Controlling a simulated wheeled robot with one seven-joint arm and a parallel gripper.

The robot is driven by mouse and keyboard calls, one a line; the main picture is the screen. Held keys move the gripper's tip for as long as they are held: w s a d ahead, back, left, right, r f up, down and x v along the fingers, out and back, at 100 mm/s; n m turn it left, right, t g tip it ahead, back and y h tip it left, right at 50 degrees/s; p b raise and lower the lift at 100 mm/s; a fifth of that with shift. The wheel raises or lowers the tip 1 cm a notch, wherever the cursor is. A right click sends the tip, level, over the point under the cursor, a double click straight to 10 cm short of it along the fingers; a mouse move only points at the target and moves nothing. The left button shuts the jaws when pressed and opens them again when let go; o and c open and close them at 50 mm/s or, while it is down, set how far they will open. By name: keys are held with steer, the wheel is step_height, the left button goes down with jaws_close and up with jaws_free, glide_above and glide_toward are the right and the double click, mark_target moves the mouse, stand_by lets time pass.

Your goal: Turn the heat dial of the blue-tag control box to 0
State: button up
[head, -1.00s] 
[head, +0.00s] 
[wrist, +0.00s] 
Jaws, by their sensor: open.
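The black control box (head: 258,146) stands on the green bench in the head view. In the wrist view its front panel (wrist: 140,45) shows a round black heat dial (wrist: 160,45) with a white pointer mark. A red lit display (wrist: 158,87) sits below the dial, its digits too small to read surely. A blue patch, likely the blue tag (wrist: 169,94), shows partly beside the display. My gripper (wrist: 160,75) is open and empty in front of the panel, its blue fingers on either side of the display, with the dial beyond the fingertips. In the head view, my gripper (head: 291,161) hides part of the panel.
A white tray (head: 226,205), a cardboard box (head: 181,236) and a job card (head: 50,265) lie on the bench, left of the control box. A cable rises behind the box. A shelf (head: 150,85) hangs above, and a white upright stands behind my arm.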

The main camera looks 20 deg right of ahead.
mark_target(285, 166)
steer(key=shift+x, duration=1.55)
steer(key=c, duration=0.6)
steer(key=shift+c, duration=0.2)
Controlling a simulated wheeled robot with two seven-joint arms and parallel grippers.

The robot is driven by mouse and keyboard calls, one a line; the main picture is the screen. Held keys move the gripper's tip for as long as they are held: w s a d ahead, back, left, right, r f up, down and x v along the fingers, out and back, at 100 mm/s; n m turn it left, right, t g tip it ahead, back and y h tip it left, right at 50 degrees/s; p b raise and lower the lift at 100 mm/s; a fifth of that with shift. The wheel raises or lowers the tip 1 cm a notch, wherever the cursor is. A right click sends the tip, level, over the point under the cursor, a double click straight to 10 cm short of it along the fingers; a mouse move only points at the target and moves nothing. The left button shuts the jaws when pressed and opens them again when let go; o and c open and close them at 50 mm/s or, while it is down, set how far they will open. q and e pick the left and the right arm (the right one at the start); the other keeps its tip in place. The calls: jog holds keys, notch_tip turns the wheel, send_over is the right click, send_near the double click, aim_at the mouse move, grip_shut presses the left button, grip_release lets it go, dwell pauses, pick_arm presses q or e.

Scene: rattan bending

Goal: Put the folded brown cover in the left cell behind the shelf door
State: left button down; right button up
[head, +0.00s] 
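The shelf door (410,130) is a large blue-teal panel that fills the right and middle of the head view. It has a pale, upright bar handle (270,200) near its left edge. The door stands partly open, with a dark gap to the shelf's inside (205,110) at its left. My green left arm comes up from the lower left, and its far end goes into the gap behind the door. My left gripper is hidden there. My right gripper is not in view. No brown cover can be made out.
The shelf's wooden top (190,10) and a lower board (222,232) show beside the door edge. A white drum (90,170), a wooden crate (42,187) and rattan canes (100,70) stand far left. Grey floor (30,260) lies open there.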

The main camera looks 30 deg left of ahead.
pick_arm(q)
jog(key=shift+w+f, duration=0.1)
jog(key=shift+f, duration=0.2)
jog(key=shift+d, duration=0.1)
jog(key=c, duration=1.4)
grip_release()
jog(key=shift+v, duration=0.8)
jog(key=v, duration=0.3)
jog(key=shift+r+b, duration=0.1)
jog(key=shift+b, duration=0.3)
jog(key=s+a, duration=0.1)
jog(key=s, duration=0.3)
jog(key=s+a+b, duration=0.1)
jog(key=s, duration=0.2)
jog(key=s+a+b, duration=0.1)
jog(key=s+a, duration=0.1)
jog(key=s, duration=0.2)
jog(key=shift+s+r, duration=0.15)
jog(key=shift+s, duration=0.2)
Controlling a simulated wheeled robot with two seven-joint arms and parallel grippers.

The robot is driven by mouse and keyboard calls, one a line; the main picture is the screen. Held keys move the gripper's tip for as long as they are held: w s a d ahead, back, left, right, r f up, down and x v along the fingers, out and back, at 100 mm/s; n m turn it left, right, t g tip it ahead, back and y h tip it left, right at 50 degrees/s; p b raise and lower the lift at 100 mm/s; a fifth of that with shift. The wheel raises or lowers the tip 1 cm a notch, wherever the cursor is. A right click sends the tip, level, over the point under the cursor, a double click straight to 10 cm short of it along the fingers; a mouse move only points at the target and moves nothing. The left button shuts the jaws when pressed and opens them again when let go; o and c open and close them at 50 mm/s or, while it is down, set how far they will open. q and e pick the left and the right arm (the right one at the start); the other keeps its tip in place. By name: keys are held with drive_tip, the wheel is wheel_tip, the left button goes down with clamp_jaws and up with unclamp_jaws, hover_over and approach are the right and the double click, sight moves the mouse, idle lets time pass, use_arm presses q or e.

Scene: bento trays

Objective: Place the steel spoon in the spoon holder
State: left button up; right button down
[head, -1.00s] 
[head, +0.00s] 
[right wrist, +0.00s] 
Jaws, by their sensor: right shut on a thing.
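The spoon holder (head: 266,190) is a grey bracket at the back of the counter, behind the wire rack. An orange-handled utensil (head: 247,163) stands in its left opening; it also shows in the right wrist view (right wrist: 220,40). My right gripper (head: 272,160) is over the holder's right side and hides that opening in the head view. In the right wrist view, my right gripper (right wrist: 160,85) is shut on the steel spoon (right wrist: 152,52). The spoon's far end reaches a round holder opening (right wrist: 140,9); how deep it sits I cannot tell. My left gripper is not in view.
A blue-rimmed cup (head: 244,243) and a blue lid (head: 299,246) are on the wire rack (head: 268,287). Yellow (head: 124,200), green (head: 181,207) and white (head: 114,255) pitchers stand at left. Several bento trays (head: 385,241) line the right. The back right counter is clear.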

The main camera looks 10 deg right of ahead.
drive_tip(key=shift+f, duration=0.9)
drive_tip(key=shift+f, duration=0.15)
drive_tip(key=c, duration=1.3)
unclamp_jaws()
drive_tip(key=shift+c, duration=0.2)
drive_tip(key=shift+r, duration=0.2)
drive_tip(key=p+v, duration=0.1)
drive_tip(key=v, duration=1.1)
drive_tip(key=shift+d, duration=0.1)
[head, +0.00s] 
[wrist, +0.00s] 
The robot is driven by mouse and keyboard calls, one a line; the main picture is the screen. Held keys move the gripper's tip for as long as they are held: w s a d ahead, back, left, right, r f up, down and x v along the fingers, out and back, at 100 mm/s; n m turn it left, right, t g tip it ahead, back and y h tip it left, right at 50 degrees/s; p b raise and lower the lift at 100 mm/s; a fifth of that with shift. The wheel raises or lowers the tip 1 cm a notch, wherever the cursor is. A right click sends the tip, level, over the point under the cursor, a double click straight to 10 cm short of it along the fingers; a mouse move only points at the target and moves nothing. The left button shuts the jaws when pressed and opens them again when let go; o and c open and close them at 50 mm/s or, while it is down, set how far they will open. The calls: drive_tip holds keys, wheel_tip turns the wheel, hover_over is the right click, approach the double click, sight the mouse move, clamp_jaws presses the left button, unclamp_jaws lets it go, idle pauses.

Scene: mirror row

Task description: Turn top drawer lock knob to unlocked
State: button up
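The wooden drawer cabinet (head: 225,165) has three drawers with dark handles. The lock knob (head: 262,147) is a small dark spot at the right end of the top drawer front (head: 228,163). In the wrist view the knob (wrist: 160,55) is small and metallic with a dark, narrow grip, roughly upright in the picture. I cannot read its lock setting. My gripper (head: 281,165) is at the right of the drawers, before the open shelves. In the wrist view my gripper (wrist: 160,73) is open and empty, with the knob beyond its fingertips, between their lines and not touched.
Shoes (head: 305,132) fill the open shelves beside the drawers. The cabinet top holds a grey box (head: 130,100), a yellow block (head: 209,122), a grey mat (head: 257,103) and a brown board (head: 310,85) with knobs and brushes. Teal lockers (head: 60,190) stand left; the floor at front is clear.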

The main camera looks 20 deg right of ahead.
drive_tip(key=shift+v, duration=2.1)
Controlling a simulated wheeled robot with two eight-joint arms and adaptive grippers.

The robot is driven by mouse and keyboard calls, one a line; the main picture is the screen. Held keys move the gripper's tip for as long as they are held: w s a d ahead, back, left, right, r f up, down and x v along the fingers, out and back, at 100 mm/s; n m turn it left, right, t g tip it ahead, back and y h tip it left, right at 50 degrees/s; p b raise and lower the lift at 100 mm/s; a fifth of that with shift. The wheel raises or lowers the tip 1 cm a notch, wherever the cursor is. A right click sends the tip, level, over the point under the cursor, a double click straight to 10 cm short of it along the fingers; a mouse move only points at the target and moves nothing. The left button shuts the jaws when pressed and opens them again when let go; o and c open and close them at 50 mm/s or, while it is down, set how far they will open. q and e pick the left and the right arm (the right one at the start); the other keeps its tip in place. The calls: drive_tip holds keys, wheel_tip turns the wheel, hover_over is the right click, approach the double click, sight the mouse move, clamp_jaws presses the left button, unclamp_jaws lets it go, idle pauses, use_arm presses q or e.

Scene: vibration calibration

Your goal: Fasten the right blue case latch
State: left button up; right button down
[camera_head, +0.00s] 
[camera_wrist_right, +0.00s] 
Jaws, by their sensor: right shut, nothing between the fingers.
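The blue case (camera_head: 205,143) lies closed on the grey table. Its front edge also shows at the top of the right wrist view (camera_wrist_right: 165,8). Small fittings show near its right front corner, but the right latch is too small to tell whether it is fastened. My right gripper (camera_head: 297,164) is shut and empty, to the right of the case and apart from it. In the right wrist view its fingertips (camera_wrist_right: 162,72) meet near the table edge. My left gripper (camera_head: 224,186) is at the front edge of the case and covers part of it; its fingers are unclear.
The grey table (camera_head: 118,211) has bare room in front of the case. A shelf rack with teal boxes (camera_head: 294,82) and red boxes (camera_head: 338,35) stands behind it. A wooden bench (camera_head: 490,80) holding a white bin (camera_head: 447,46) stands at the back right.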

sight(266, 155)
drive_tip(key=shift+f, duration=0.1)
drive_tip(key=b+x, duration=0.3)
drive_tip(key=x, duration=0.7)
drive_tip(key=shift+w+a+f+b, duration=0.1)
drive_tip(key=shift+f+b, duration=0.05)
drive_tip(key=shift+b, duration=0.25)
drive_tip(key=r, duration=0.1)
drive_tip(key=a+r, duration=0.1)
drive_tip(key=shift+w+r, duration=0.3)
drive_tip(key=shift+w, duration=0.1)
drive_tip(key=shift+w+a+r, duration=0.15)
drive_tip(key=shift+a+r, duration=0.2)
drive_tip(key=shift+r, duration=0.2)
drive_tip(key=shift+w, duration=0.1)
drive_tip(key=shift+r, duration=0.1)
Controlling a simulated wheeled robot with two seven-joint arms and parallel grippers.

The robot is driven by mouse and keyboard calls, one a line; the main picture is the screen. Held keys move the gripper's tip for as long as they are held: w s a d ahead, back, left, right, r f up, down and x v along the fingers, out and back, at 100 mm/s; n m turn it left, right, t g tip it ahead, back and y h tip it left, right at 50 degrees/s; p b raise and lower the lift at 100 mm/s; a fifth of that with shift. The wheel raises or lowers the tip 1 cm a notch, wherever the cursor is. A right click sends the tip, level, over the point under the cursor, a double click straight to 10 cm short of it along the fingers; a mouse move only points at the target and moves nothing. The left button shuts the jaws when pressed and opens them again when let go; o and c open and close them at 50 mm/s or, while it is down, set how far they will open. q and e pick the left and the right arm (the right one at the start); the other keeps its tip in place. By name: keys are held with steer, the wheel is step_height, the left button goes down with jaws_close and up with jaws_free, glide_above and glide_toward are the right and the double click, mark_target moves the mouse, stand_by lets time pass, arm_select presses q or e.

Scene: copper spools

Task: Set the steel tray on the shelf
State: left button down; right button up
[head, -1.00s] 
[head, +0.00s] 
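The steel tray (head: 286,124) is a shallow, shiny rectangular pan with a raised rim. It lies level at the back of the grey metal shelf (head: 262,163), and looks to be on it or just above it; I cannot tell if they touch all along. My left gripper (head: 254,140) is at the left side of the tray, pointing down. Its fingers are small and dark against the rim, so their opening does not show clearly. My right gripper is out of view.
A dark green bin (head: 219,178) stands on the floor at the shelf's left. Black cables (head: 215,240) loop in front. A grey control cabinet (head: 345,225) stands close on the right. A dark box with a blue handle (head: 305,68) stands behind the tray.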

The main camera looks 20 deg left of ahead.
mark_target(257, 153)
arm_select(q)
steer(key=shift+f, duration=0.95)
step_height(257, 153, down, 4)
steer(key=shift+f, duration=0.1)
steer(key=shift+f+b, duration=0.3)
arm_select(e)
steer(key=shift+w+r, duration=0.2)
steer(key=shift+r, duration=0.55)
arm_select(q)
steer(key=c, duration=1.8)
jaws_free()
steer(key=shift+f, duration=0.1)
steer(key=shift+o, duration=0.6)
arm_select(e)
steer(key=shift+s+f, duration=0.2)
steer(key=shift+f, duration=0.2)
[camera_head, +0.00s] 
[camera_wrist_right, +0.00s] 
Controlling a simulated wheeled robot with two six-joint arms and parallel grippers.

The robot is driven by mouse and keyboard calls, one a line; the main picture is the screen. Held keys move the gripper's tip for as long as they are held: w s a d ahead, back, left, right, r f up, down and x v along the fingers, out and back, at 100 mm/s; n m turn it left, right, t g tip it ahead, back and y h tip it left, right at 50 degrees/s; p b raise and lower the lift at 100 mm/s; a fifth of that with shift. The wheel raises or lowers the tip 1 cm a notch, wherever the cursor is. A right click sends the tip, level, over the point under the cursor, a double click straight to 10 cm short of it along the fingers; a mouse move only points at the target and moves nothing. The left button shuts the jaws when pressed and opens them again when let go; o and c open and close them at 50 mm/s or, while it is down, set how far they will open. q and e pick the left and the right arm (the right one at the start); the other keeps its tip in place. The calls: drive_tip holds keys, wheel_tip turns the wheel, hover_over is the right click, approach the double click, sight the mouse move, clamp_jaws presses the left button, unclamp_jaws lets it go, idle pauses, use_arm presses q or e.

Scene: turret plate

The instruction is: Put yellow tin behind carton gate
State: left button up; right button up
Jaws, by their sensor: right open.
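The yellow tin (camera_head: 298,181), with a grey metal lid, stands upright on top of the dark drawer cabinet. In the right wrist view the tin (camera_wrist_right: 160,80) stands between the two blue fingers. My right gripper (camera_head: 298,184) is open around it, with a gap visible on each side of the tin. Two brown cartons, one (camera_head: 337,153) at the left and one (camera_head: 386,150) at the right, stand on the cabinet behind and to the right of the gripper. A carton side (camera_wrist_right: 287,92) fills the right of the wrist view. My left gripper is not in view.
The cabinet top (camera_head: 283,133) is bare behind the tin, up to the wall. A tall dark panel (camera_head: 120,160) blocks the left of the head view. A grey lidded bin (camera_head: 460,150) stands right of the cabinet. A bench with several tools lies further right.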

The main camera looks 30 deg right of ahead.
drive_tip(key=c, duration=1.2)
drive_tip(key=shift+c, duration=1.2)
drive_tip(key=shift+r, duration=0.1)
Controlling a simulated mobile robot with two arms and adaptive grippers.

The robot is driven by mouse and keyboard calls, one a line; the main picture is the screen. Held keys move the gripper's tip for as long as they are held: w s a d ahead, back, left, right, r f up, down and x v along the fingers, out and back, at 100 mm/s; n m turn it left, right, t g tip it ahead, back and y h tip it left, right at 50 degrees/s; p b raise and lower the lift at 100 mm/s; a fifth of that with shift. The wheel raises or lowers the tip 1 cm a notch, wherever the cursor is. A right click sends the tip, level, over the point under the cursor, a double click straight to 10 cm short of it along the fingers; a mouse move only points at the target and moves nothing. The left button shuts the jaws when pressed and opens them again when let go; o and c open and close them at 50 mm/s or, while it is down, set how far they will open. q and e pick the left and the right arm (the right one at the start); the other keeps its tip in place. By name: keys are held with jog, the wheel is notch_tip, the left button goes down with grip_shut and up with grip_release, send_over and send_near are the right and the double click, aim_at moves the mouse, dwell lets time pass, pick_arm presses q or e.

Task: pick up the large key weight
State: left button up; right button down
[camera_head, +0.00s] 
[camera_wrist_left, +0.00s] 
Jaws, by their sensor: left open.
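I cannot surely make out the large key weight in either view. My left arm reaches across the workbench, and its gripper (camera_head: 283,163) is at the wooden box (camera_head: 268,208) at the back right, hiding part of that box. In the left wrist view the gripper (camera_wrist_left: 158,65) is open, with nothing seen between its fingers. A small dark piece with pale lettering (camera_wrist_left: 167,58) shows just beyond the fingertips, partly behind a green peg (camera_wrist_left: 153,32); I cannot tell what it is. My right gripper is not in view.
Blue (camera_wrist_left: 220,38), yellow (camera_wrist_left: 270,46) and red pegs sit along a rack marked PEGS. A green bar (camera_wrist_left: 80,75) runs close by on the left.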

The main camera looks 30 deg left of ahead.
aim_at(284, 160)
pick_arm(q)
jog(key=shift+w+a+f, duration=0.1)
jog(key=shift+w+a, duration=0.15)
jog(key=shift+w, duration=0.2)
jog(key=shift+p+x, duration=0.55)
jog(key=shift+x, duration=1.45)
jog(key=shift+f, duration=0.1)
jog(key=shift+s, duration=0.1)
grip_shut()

-------------------------

- _EXERCISE AIM_
Above are the lines; repeat exactly the ones from the line containing "go, idle pauses." down to the line containing "Task description: Turn", both inclusive.

- _WORKED SOLUTION_
The robot is driven by mouse and keyboard calls, one a line; the main picture is the screen. Held keys move the gripper's tip for as long as they are held: w s a d ahead, back, left, right, r f up, down and x v along the fingers, out and back, at 100 mm/s; n m turn it left, right, t g tip it ahead, back and y h tip it left, right at 50 degrees/s; p b raise and lower the lift at 100 mm/s; a fifth of that with shift. The wheel raises or lowers the tip 1 cm a notch, wherever the cursor is. A right click sends the tip, level, over the point under the cursor, a double click straight to 10 cm short of it along the fingers; a mouse move only points at the target and moves nothing. The left button shuts the jaws when pressed and opens them again when let go; o and c open and close them at 50 mm/s or, while it is down, set how far they will open. The calls: drive_tip holds keys, wheel_tip turns the wheel, hover_over is the right click, approach the double click, sight the mouse move, clamp_jaws presses the left button, unclamp_jaws lets it go, idle pauses.

Scene: mirror row

Task description: Turn top drawer lock knob to unlocked

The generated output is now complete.